Versatile Phosphate Diester-Based Flame Retardant Vitrimers via Catalyst-Free Mixed Transesterification
Author(s) -
Xiaming Feng,
Guoqiang Li
Publication year - 2020
Publication title -
acs applied materials and interfaces
Language(s) - Uncategorized
Resource type - Journals
SCImago Journal Rank - 2.535
H-Index - 228
eISSN - 1944-8252
pISSN - 1944-8244
DOI - 10.1021/acsami.0c18852
Subject(s) - materials science , fire retardant , transesterification , acrylate , thermosetting polymer , polymer , curing (chemistry) , catalysis , covalent bond , miscibility , organic chemistry , chemical engineering , polymer chemistry , composite material , chemistry , monomer , engineering
We herein report a new vitrimer system integrated with UV curability, recyclability, and flame retardancy.

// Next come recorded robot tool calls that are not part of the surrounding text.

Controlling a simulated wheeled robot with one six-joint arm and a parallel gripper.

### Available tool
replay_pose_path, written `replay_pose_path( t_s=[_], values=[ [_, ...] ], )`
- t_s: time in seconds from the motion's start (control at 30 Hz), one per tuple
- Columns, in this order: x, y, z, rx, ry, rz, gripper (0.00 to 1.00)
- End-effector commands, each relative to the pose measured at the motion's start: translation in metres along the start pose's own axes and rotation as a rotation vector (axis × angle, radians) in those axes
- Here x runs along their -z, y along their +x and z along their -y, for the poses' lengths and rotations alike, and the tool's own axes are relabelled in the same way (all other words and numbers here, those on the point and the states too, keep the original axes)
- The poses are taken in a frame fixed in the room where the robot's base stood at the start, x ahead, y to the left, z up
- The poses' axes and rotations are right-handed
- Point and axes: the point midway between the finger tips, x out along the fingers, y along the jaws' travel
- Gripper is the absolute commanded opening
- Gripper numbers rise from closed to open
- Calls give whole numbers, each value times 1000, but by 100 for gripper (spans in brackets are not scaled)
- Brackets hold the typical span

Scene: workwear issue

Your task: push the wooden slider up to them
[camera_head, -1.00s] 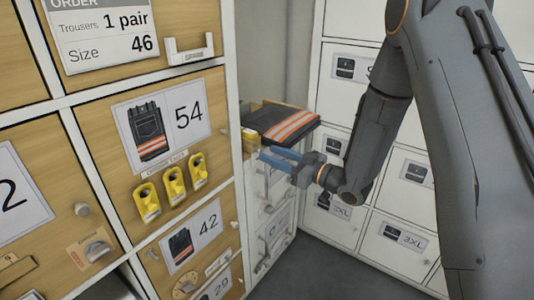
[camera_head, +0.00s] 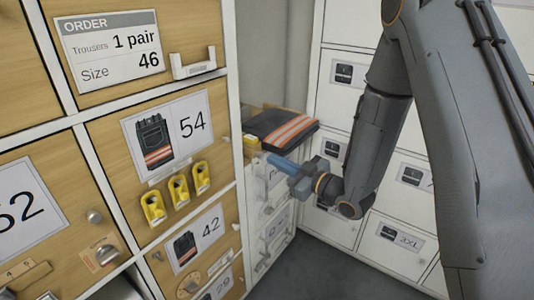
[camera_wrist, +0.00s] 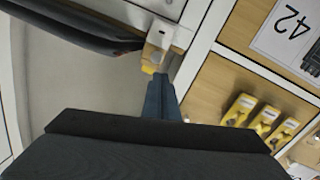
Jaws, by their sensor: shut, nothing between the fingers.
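Folded dark trousers with orange and silver stripes (camera_head: 282,129) lie on a shelf at the end of the wooden locker bank. They show in the wrist view as a dark, padded shape (camera_wrist: 72,20) at the upper left. A small light wooden block with a yellow part, which looks like the slider (camera_head: 251,143), sits at the trousers' near left edge; it also shows in the wrist view (camera_wrist: 152,56). My gripper (camera_head: 267,157) is shut and empty, its fingertips (camera_wrist: 160,82) just short of the block. I cannot tell whether they touch it.
Wooden lockers with size labels, yellow handles and knobs fill the left; an order card reads trousers, 1 pair, size 46 (camera_head: 110,48). White lockers (camera_head: 345,105) stand behind my arm. White drawers (camera_head: 265,190) lie below the trousers. Grey floor is clear at the bottom.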

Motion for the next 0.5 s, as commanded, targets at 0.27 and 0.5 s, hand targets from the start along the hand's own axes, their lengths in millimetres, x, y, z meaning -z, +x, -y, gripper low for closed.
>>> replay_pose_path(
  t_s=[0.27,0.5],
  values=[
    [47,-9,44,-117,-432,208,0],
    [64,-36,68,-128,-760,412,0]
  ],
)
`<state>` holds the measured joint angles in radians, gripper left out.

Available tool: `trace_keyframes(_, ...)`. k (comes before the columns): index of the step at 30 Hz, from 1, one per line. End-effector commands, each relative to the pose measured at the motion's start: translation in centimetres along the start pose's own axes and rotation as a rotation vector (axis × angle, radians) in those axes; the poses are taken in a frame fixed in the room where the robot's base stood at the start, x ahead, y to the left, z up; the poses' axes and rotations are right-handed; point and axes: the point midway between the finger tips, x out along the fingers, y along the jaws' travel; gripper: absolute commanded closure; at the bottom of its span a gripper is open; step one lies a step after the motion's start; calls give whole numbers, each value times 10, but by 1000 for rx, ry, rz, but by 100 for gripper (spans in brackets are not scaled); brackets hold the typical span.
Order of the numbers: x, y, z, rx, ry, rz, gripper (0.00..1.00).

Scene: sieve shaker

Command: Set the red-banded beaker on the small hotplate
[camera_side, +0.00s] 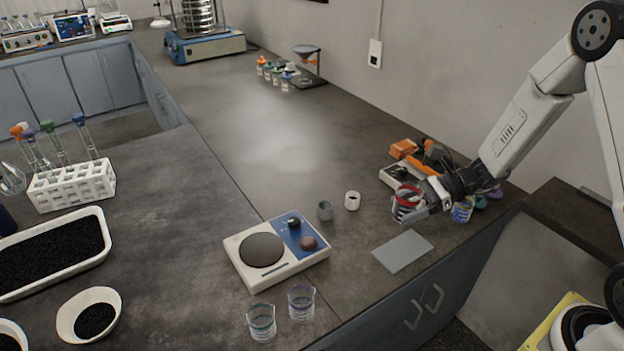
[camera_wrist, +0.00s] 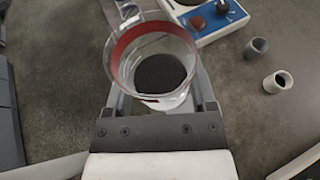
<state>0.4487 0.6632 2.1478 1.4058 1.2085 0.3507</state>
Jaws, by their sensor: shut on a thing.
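The red-banded beaker (camera_side: 408,195) is clear glass with a red band near its rim. My gripper (camera_side: 422,204) is shut on it at the right of the bench in the side view. In the wrist view the beaker (camera_wrist: 152,62) sits between the fingers, with something dark seen inside or through its bottom. The small hotplate (camera_side: 276,249) is white with a round dark plate and a blue panel with knobs. It stands left of my gripper, and its bare plate carries nothing. Its corner also shows at the top of the wrist view (camera_wrist: 208,20).
Two small cups, grey (camera_side: 325,210) and white (camera_side: 352,200), stand between hotplate and gripper. A grey flat pad (camera_side: 403,251) lies near the front edge. Two beakers (camera_side: 301,302) stand just in front of the hotplate. Orange and dark items (camera_side: 404,148) lie behind my gripper.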

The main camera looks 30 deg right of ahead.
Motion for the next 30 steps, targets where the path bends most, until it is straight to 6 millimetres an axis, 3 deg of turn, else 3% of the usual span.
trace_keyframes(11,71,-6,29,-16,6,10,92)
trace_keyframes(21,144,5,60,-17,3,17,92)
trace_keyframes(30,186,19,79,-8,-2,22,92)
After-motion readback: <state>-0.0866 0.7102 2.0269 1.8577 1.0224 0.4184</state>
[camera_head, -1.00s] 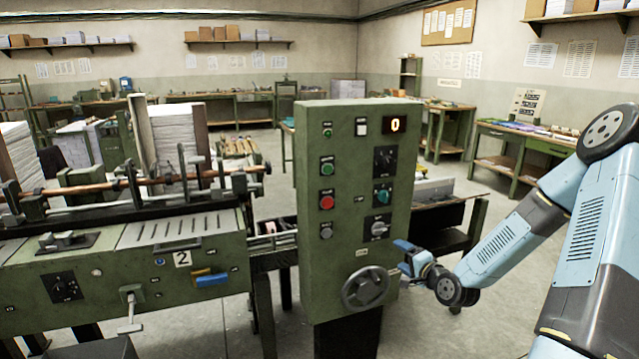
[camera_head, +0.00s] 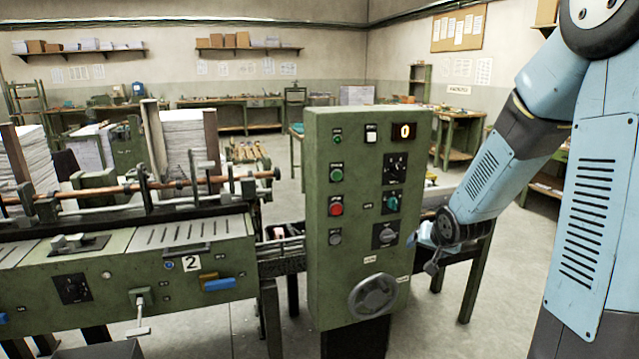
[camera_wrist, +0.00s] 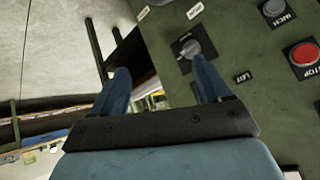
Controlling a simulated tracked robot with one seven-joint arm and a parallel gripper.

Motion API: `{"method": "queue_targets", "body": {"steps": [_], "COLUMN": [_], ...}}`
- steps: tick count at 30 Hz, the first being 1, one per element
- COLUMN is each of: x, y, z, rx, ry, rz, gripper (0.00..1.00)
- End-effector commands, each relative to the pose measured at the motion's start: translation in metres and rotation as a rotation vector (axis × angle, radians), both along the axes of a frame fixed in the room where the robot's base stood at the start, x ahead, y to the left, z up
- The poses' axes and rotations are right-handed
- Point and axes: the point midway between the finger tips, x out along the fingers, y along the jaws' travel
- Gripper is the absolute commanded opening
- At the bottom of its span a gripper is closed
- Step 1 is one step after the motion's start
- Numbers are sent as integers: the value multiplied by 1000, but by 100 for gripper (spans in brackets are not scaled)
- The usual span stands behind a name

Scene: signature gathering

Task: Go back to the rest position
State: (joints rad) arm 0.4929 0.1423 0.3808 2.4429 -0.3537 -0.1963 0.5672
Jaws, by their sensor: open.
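My gripper (camera_wrist: 162,85) is open and empty in the wrist view, its two blue fingers spread apart. The right finger overlaps the grey rotary knob (camera_wrist: 190,48) on the green control panel; I cannot tell whether they touch. In the head view my gripper is mostly hidden beside the right edge of the panel (camera_head: 322,275), at about the height of its lowest rotary knob (camera_head: 386,235). My blue arm comes down from the upper right with a bent elbow.
A grey handwheel (camera_head: 372,296) sticks out low on the panel. The machine bed (camera_head: 200,240) with paper stacks stands to the left. A dark-topped green table (camera_head: 475,247) stands behind my gripper. Open floor (camera_head: 280,180) lies behind the machine.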

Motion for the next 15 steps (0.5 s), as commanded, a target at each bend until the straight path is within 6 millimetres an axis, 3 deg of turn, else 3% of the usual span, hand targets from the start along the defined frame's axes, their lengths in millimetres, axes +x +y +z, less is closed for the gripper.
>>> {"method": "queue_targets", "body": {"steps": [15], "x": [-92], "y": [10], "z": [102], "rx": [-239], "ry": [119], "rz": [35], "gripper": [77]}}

Energy-efficiency, sustainability, and safety have been required features for next-generation polymer materials. Various attempts have been made to endow thermoset polymers with rapid prototyping capacity, recyclability, and flame retardancy. Thermoset vitrimers based on covalent adaptable networks (CANs) are recyclable and remoldable but are generally not UV curable or flame retardant. Here, we present a conceptually novel option to achieve fast exchange reactions in CANs via catalyst-free mixed transesterification of a UV curable phosphate diester-based acrylate cross-linker. In this system, the phosphate diesters serve as reversible covalent bonds, hydrogen bonding ligands, and flame-retardant structures, while acrylate groups serve as UV curable units as well as transesterification collaborators. After the facile UV curing, an intrinsic flame-retardant and mechanically strong dynamic network was achieved due to abundant hydrogen bonds between P-OH and C═O structures. Additionally, this highly cross-linked network exhibited an attractive recyclability even at temperatures lower than T g . This phosphate diester-based mixed transesterification concept represents an efficient approach for developing multifunctional vitrimers and can also be generalized into other thermally cured polymer systems.